PROVIDED MATERIAL:

^^^^^^^^^^^^^^^^

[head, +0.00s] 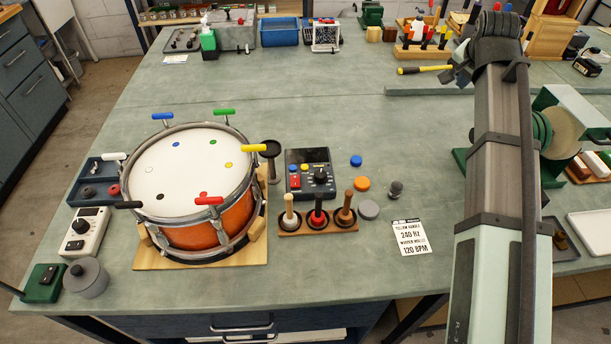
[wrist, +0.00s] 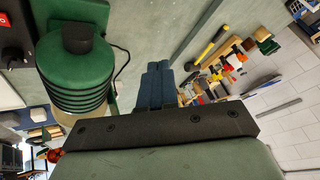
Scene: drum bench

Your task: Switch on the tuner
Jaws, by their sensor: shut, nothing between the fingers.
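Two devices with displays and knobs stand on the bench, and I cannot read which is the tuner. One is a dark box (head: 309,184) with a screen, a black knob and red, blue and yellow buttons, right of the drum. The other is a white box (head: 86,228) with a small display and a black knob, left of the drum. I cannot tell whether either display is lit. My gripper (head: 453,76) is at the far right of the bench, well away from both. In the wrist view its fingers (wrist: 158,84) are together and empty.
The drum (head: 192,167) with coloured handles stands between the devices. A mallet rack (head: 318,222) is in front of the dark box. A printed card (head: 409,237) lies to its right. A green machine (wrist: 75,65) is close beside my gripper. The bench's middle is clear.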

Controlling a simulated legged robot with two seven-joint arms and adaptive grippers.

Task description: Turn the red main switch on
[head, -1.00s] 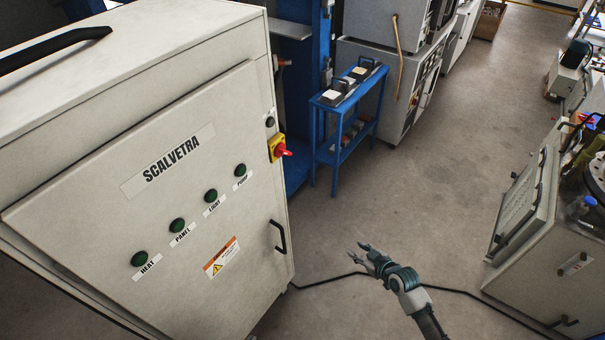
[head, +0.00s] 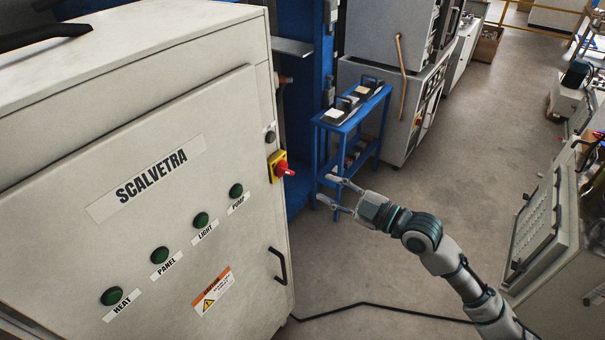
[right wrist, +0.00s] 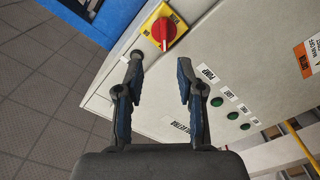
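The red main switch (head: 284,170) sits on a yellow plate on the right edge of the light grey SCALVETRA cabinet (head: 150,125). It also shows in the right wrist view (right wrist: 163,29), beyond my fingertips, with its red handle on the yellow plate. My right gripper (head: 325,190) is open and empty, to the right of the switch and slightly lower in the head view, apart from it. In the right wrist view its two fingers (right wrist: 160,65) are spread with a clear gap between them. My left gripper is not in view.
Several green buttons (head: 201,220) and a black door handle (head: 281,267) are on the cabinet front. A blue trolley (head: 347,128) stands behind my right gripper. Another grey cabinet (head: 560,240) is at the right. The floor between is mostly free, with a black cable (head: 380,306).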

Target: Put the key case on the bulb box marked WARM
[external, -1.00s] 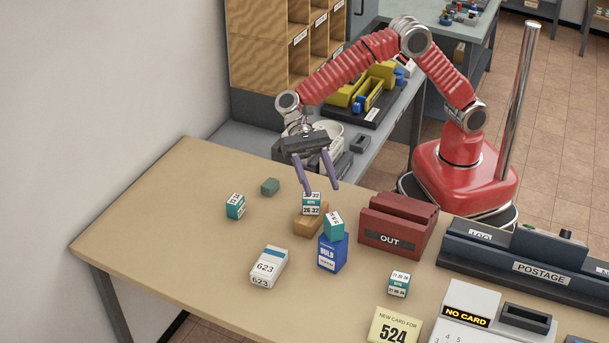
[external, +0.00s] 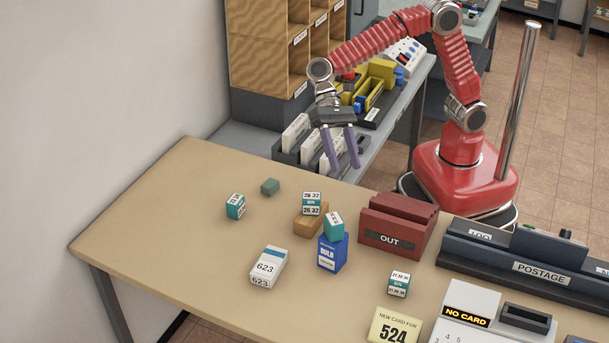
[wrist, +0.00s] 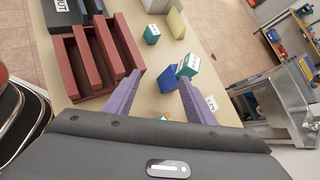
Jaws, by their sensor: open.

^^^^^^^^^^^^^^^^

WHAT YOU SHOULD DO: Take the line containing "Target: Put the" as the first line and the last line of the data above as the final one, and output exactly the lines between them, inclusive, with no pictures.

WRITTEN ANSWER:
Target: Put the key case on the bulb box marked WARM
[external, -1.00s] 
[external, +0.00s] 
[wrist, +0.00s] 
Jaws, by their sensor: open.

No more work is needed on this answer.